Problem requirements: In the listing below, find the line holding "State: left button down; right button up" and the line holding "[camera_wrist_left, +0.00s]". Write out those two lines and all lines between, exactly, and nothing more.

Data for processing:
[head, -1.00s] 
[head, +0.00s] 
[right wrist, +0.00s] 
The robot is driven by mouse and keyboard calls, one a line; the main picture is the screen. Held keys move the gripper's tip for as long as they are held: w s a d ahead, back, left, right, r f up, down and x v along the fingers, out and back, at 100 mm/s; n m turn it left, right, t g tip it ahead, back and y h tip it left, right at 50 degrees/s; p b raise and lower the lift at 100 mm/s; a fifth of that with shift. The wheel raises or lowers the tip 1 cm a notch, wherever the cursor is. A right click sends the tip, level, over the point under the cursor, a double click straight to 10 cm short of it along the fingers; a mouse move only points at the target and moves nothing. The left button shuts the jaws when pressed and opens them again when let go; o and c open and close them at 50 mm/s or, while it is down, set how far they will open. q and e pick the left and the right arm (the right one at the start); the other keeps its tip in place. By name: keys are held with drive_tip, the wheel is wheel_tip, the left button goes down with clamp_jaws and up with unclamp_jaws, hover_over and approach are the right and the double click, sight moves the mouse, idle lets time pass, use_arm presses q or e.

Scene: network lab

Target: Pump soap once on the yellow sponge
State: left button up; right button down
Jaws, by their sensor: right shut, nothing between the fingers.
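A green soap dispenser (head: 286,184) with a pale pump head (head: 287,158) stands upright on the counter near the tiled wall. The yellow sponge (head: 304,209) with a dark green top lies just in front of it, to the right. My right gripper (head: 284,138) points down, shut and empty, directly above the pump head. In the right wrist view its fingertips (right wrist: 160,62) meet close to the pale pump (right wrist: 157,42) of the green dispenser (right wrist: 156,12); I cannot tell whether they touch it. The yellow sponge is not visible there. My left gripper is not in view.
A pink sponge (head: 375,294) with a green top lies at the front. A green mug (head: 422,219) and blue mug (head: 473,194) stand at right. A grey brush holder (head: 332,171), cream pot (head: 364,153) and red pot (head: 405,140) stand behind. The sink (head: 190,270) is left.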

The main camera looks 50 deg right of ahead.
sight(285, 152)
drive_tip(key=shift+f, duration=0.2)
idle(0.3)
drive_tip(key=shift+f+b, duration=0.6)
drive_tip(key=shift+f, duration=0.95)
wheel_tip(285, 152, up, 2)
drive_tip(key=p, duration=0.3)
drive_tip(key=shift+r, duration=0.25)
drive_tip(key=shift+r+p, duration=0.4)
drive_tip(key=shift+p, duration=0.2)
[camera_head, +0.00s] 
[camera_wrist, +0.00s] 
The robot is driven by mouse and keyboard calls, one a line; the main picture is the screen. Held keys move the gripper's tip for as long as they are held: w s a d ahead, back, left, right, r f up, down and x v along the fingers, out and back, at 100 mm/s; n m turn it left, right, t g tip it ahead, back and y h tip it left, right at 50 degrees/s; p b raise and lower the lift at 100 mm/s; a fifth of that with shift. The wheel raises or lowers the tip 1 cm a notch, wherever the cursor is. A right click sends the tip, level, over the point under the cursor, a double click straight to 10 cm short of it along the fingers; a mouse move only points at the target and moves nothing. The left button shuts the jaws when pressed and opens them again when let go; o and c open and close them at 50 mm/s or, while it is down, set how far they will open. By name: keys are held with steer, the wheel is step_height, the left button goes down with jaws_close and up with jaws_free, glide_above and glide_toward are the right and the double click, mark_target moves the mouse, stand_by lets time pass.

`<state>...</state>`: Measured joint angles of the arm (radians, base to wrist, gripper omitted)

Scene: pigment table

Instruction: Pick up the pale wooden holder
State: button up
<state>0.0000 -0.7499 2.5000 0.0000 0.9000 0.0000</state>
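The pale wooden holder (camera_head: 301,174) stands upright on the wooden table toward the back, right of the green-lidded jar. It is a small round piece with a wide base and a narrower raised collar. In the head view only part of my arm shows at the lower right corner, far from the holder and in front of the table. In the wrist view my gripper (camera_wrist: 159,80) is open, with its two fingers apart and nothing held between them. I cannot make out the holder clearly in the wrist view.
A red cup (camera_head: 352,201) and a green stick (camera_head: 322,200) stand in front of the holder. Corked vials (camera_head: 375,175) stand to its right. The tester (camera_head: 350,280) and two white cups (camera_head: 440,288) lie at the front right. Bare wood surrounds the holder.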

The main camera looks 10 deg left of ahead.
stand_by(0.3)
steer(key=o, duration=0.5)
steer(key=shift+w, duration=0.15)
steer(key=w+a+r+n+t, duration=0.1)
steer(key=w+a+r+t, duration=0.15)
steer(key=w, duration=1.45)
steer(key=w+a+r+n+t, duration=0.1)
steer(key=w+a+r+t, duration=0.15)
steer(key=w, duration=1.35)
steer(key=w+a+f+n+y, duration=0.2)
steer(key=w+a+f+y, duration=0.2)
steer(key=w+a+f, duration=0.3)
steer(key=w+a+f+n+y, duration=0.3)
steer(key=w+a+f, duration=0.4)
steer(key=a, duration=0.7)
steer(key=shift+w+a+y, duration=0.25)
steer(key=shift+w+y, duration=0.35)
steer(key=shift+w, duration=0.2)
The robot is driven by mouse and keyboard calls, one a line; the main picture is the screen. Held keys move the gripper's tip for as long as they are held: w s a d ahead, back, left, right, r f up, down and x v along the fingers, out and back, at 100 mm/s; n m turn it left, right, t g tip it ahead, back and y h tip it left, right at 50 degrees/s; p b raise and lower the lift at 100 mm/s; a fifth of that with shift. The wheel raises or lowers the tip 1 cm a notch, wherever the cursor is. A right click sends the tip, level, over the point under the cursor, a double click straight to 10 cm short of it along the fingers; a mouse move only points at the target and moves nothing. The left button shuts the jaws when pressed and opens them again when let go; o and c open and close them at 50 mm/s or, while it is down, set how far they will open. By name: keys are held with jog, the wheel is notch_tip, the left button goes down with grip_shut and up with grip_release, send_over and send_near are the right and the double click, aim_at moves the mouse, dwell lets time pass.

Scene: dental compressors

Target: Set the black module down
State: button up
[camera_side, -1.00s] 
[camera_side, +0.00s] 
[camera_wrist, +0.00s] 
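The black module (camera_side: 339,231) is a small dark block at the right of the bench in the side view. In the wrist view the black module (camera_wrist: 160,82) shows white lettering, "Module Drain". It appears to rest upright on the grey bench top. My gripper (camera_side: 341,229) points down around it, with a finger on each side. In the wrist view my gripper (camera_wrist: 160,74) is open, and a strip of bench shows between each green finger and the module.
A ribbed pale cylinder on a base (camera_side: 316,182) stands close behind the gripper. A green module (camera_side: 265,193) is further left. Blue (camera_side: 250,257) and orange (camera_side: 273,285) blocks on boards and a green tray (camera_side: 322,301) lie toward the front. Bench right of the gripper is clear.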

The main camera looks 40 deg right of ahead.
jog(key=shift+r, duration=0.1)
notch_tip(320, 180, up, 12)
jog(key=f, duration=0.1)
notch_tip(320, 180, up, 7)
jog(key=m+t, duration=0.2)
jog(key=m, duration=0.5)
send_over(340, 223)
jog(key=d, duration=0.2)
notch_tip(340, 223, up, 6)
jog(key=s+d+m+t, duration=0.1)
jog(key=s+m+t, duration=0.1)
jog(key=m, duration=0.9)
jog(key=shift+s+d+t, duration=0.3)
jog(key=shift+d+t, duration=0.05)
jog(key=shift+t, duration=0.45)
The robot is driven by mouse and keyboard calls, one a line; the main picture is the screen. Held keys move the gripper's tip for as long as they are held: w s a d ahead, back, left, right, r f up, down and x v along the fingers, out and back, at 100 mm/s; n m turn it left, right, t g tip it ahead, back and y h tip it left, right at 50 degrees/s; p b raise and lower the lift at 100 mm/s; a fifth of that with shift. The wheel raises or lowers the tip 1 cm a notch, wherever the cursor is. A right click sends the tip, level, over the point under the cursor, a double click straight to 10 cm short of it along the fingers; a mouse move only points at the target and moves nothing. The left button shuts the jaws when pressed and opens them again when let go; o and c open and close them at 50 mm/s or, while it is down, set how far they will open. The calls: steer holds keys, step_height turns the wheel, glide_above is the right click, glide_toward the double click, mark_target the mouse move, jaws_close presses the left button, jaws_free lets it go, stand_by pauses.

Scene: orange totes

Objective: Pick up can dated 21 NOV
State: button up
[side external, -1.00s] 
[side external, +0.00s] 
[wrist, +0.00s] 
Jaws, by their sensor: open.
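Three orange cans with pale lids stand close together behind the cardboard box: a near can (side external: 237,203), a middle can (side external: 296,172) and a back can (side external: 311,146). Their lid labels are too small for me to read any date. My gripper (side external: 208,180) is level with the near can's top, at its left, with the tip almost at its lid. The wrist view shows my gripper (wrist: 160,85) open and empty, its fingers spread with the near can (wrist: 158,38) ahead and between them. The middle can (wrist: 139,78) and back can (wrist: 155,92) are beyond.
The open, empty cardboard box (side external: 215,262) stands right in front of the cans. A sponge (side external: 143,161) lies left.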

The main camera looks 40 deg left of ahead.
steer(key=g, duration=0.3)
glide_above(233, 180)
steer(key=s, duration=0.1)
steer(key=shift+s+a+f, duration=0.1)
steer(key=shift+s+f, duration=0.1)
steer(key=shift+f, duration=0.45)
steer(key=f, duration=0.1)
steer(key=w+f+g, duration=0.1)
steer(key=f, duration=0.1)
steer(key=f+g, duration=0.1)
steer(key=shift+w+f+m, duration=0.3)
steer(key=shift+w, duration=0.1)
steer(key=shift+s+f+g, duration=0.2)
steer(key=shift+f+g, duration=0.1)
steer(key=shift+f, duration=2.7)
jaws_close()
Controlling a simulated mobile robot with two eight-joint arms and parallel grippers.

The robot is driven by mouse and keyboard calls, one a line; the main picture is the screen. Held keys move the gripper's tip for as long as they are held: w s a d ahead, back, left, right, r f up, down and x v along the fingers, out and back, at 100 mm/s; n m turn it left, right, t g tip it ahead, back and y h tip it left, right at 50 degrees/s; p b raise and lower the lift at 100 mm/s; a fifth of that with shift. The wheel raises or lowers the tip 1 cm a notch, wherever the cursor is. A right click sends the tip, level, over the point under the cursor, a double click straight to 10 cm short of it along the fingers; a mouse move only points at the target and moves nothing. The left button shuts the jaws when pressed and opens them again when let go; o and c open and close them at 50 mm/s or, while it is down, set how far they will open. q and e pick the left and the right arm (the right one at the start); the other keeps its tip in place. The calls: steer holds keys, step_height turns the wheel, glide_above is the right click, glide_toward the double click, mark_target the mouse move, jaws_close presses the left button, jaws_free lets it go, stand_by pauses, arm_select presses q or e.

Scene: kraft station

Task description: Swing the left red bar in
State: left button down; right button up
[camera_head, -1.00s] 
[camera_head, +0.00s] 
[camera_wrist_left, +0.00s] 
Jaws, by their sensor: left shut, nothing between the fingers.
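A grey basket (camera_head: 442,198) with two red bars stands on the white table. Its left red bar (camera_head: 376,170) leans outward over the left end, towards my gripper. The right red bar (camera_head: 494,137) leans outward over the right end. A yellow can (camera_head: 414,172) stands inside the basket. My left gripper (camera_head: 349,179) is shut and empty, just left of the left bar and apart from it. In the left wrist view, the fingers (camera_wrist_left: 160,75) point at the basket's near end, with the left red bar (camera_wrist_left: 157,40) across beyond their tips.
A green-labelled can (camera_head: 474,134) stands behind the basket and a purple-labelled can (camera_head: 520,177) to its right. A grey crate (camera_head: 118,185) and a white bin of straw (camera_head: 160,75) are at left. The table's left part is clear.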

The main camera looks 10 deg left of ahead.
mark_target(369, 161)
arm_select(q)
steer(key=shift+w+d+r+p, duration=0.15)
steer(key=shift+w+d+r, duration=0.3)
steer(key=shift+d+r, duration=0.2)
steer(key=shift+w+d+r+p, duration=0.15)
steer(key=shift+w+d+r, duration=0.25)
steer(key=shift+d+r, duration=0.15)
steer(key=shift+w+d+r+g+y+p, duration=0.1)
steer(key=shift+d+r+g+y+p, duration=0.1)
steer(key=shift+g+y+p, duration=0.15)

Answer to this exercise:
State: left button down; right button up
[camera_head, -1.00s] 
[camera_head, +0.00s] 
[camera_wrist_left, +0.00s] 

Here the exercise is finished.